BRAZILIAN GIRLS

Brazilian Girls return in 2018 with Let’s Make Love, their first album since the 2008 Grammy-nominated New York City. Formed in 2003, the group—Sabina Sciubba (lead vocals, electronics), Jesse Murphy (bass, vocals), Didi Gutman (keyboards, vocals), Aaron Johnston (drums, percussion, vocals)—was born after the four members crossed paths at East Village club Nublu. “Somehow we all ended up at Nublu on a Sunday and it all came together,” says Johnston. The band began playing Nublu weekly, embracing a free-form ethos that helped shape their kaleidoscopic sound. “A lot of the spirit of the band comes from being so open to improvise like that,” says Murphy. Fast earning attention for their euphoric live show—and winning fans like Zach Galifianakis, who later cast Sciubba as a regular on Baskets—Brazilian Girls released their self-titled debut in 2005 and sophomore album Talk to La Bomb in 2006.
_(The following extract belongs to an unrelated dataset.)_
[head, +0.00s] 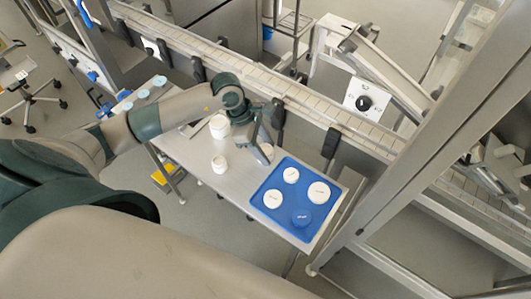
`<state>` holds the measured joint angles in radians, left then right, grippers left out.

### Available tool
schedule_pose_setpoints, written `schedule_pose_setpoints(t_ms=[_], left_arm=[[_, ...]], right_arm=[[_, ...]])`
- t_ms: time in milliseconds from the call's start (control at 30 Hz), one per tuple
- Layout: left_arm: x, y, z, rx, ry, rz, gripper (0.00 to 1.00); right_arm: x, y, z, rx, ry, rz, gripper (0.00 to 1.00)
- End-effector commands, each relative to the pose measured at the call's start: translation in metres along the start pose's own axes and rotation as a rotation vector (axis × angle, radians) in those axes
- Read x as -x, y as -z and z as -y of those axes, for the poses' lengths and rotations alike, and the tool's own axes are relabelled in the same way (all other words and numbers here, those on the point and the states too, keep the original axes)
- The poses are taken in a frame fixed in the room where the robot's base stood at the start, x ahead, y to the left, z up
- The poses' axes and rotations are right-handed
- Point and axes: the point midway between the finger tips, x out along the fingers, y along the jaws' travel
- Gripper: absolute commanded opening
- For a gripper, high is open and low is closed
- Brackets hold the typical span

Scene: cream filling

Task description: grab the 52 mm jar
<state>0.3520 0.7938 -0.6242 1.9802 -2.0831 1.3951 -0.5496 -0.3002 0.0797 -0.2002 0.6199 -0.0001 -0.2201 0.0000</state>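White jars stand on the grey table. A larger jar (219,126) is at the back left, and a smaller jar (219,164) is in front of it. A third white piece (266,151), seemingly a jar, shows at my left gripper (260,148), partly hidden by it. No size can be read, so I cannot tell which is the 52 mm jar. My left gripper points down beside the blue tray's left corner. I cannot tell whether its fingers are open or touch the white piece. My right gripper is not in view.
The blue tray (276,178) on the table (239,187) holds white round pieces (319,192) and one blue one (301,217), with dark marks. A conveyor (262,80) with dark brackets runs behind the table. Small blue-and-white items (143,93) stand at the table's far left.

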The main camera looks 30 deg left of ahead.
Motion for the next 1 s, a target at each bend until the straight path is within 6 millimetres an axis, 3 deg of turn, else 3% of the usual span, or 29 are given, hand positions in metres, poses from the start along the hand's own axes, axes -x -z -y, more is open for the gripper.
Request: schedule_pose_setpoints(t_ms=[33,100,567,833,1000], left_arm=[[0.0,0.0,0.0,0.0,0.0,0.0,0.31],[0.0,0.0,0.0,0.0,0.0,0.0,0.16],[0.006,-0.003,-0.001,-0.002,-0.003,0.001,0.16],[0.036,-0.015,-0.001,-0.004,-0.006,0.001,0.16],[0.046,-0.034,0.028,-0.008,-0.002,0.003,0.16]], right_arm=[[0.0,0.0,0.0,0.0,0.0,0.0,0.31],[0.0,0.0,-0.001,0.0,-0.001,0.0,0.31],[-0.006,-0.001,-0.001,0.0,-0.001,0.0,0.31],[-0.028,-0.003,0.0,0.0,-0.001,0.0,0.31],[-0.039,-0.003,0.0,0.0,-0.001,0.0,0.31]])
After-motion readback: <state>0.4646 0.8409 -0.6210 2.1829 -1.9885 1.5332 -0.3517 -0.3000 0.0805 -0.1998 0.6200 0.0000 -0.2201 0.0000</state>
Produced by longtime Brazilian Girls collaborator Frederik Rubens, Let’s Make Love came to life over the course of several years. Since they’re now scattered throughout the U.S. and Europe, the four band members assembled when possible to write and record, piggybacking those sessions onto gigs in Istanbul and Madrid and Paris and New York. Despite the distance, Brazilian Girls consistently found their chemistry as kinetic as when they first started out. “It’s a little astounding to us because we’ll go so long without playing, and then we get together and things just happen in this very harmonious way,” says Sciubba.

Brazilian Girls bring a woozy romanticism to many tracks on Let’s Make Love. Opening the album with lead single “Pirates,” Sciubba notes of the modern-age new wave love song, “It’s a song about how we should all sleep more and sleep more together. It would change everything. Actually that’s what the whole record is about. It may even be the true meaning of life.” The album gets its title from a glorious anthem at the heart of the album. Like much of their latest record, the frenetic yet ethereal “Let’s Make Love” takes a more classically arranged form than the band’s earlier work. At the same time, both album and title track embody the quintessential spirit of Brazilian Girls: their strange balance of wildness and elegance, cheeky humor and fractured poetry, soulful mystique and libertine wisdom. “Right now ‘Let’s Make Love’ seems like a very good message to put into the world,” says Sciubba of the song’s inspiration. “It’s not even ‘Make love, not war’—it’s just ‘Make love,’ and nothing else.”

On “Karaköy”—named for an Istanbul neighborhood that Gutman describes as magical—sleepy melodies and languid storytelling underlie the song’s heavy-hearted longing. And with the sweetly breezy, Spanish-sung “Salve,” Sciubba and Gutman share one of the first pieces they ever wrote together, back before Brazilian Girls even existed. “We were jamming and the melody just came back to me,” says Sciubba. “It felt like this record was finally the right time for the karmic rebirth of that one.”

But on songs like “Wild Wild Web”—a feel-good dance number about social decay—and “Impromptu”—a gang-vocal-driven, exquisitely scornful track that Sciubba calls “an anti-conformist anthem”—Let’s Make Love slips into a defiant mood suited to the album’s punk-inspired sensibilities. “The electronic stuff we were creating before has become very popular, so maybe we should be doing that again,” says Gutman of Brazilian Girls’ shift in aesthetic. “But ‘we should’ isn’t an idea that exists with us. We do whatever we feel in the moment.”

As Gutman points out, Let’s Make Love was also closely informed by the more commanding vocal delivery that Sciubba brought to the album. “Sabina kind of reinvented herself in the way that she sings on this record—she sounds a little bit like Elvis Presley,” says Gutman. “Singing is just an extension of your way of communicating,” Sciubba adds, “and as a young girl you feel this need to be nice and polite, even in the form of creating. And then as you get older you just want to get straight to the point—you don’t want any bullshit. There’s a need to be more authentic.”

In reflecting on Let’s Make Love, Brazilian Girls attribute their sustained momentum to an egalitarian mentality. “I think the fact that we’ve been able to last so long and keep moving forward has to do with this all starting in a very collaborative way,” says Murphy. “It’s always been a very shared space, with nobody telling anybody what to do.” And thanks to that sense of openness, the band’s stayed true to an instinct-led process that makes their music all the more exhilarating for both artist and audience. “There’s usually no vision or premeditated idea of what we’re going to do,” says Gutman. “It’s more like trying to seize the moment and be completely spontaneous, the same way we do with the live show. We try to get into a trance of some sort and let ourselves be transported by the music and create something transcendent. That’s the place we always want to get to as artists.”